Italy was on our minds when we boarded a plane late Sunday night at IAD. Lufthansa actually served a pasta meal at midnight, which surely violates some gastronomical law. By then Dan was already asleep, but I stayed awake until I saw the deep blue Atlantic’s whitecaps below. Having grown up beside the Atlantic, I have always loved and respected and feared its might. But in the light of a lemon slice moon, the sea of my childhood comforted me. I curled next to Dan and slept until the stewards were serving breakfast.

After a stopover in gray Munich, we boarded a tiny plane for Ancona, Italy, where the aqua Adriatic greeted us in sunlight. Tonight we sleep in a mountaintop hotel high above Sirolo, a city beside the sea that glitters and winks at us. We travelled twelve hours to get here and are still groggy from jet lag.

I packed too much, everything in plastic ziplock bags and cannot find what I need among all the bags squeezed into my luggage. Dan is calm and comforting. He always makes me feel better. That is why, among a myriad other reasons, I love him so. And we have much to be grateful for: we arrived safely; our luggage arrived with us; the hotel is charming if remote. Shut up and go to sleep, I told myself. Dan just held me as a thunder storm split the sky outside our balcony.
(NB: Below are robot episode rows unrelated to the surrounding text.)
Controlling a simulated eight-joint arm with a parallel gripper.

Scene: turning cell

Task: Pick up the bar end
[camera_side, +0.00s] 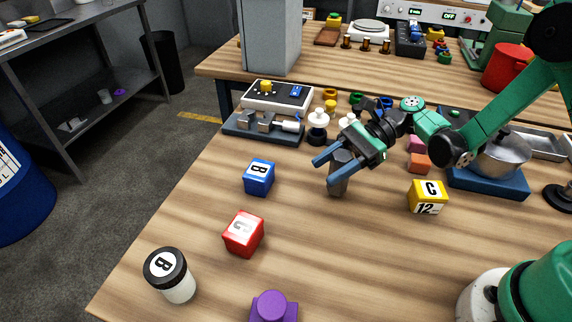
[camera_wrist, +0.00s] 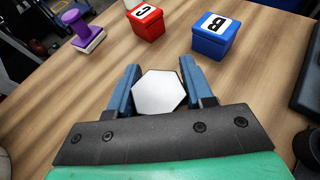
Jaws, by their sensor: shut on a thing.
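The bar end (camera_side: 339,172) is a short grey-brown hexagonal piece. It stands upright between the blue fingers of my gripper (camera_side: 326,170) in the side view. In the wrist view its pale hexagonal top face (camera_wrist: 158,92) sits between the two blue fingers of my gripper (camera_wrist: 157,88), which are shut on it. Its lower end is near the wooden table top in the side view. I cannot tell whether it touches the table.
A blue box marked B (camera_side: 259,177), a red box (camera_side: 243,234) and a yellow box marked C (camera_side: 428,197) stand around the bar end. A black-lidded jar (camera_side: 171,275) and a purple stamp (camera_side: 273,306) are nearer. The table between them is clear.

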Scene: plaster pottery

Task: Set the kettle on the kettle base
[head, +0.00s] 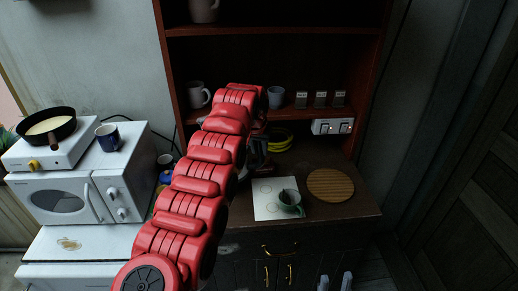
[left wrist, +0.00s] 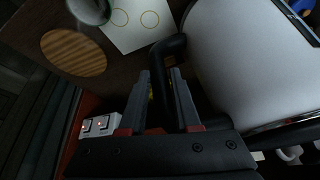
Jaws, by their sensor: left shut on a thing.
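In the left wrist view my left gripper (left wrist: 166,95) is shut on the black handle (left wrist: 168,48) of the kettle. The kettle's large white body (left wrist: 250,60) fills the right of that view, with a dark and shiny band along its lower edge. In the head view my red left arm reaches over the counter and hides most or all of the kettle and the gripper. I cannot pick out the kettle base in either view. My right gripper (head: 336,282) shows only its two grey fingertips, apart, at the bottom edge of the head view.
The counter (head: 340,212) holds a white sheet with circles (head: 263,208), a green cup (head: 290,199), a round wooden board (head: 331,185) and a yellow coil (head: 281,140). A lit wall socket (head: 332,126) is behind. A microwave (head: 60,198) and pan (head: 47,126) stand left.

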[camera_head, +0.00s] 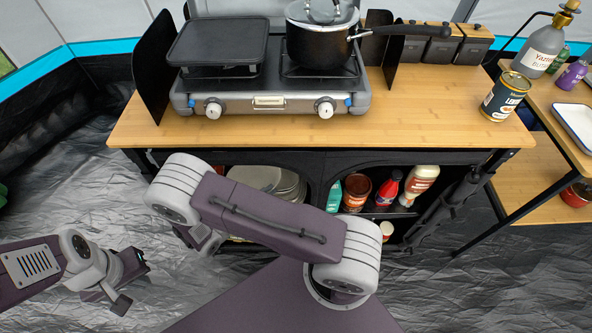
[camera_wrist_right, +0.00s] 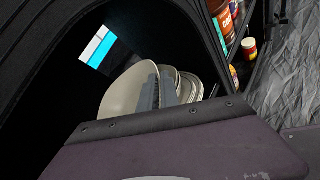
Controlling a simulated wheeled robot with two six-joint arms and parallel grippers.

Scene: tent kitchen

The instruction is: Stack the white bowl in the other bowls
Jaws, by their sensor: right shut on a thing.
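A white bowl (camera_wrist_right: 127,92), tilted on its side, is in the right wrist view inside the dark shelf compartment. My right gripper (camera_wrist_right: 158,94) is shut on its rim. The other bowls (camera_wrist_right: 184,87), a pale nested stack, stand just right of the fingers; I cannot tell whether the held bowl touches them. In the head view pale stacked dishes (camera_head: 284,183) show in the left opening under the counter, partly behind my right arm, which hides the right fingertips. My left gripper (camera_head: 130,281) is open and empty, low over the floor at the left.
The compartment's dark curved frame (camera_wrist_right: 215,45) closes in around the right gripper. Bottles and jars (camera_head: 388,188) stand in the right opening. A stove (camera_head: 268,104) with a pot (camera_head: 318,45) is on the wooden counter (camera_head: 420,120) above. The floor at left is clear.

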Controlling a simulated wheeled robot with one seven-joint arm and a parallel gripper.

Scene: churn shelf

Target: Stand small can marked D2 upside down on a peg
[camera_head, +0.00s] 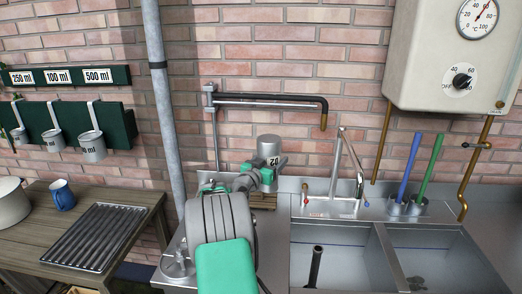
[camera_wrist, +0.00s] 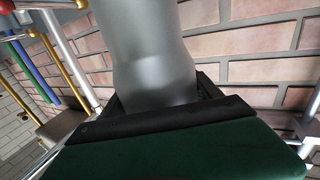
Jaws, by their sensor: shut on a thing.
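The small grey metal can (camera_head: 268,146) is above the sink counter in the head view; its dark mark, which looks like D2 turned over, is near its lower part. The can appears upside down and roughly upright in line. My gripper (camera_head: 268,174) is shut on it near its lower end. In the wrist view the can (camera_wrist: 150,60) rises between the dark jaws. A wooden block (camera_head: 263,201) sits on the counter just below and behind the gripper. Any peg there is hidden, and I cannot tell whether the can touches one.
A faucet (camera_head: 345,165) and a double sink (camera_head: 335,255) lie right of the can. A black swing pipe (camera_head: 270,99) runs along the wall above it. A grey vertical pipe (camera_head: 163,100) stands left. Measuring cups (camera_head: 91,145) hang on the left wall.

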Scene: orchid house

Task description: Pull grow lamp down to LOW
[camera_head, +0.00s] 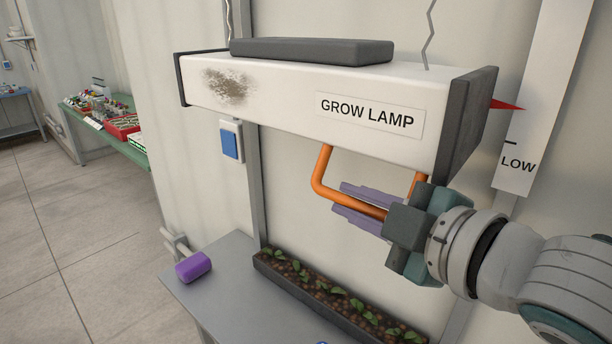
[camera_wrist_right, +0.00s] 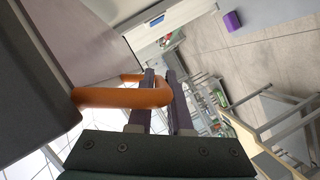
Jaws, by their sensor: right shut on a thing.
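The white grow lamp (camera_head: 290,95) hangs against the wall in the head view, with dark end caps and a dark block on top. Its orange handle (camera_head: 318,172) hangs below the housing and also shows in the right wrist view (camera_wrist_right: 105,97). My right gripper (camera_head: 360,208) is shut on the handle's lower bar. The red pointer (camera_head: 507,106) on the lamp's right end lies beside the white scale strip (camera_head: 550,80), above the LOW label (camera_head: 518,163) and a little above the short black mark. My left gripper is not in view.
Below the lamp, a grey table (camera_head: 222,292) holds a planter trough (camera_head: 330,297) of seedlings and a purple block (camera_head: 194,267). A blue wall switch (camera_head: 231,143) is behind the lamp. A green table (camera_head: 128,150) with pots stands at left. Open floor lies at lower left.
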At dinner the first night, we checked each other to make sure we were clothed. That’s how out of it we felt. Three days have passed since our arrival. We have hiked, swum in the cold aqua pool, and slept fitfully, still trying to adjust to the time. Tomorrow we hear a lecture on Lorenzo Lotto, a Renaissance painter, and board a bus for Jesi to see Lotto’s work. Our Hotel Monteconero will remain our home base for two more days.

My only regret: not getting closer to the Adriatic, to feel its waves wash me as I have done in the Atlantic. I collect oceans, their salty residue against my skin, their taste when I dive beneath their surface. From the hotel brochure, it appears that one can climb down a path to the sea, but the path is treacherous, almost straight down in places. The Italian park service has put up a sign warning about it. If we were staying longer we would take a van to Sirolo, which we have studied through binoculars and determined that it is an Italian Ocean City. Tacky the way most beach towns become with a hundred households set up on the sand, sheltered by umbrellas. So the Adriatic shimmers below our balcony, close but out of reach.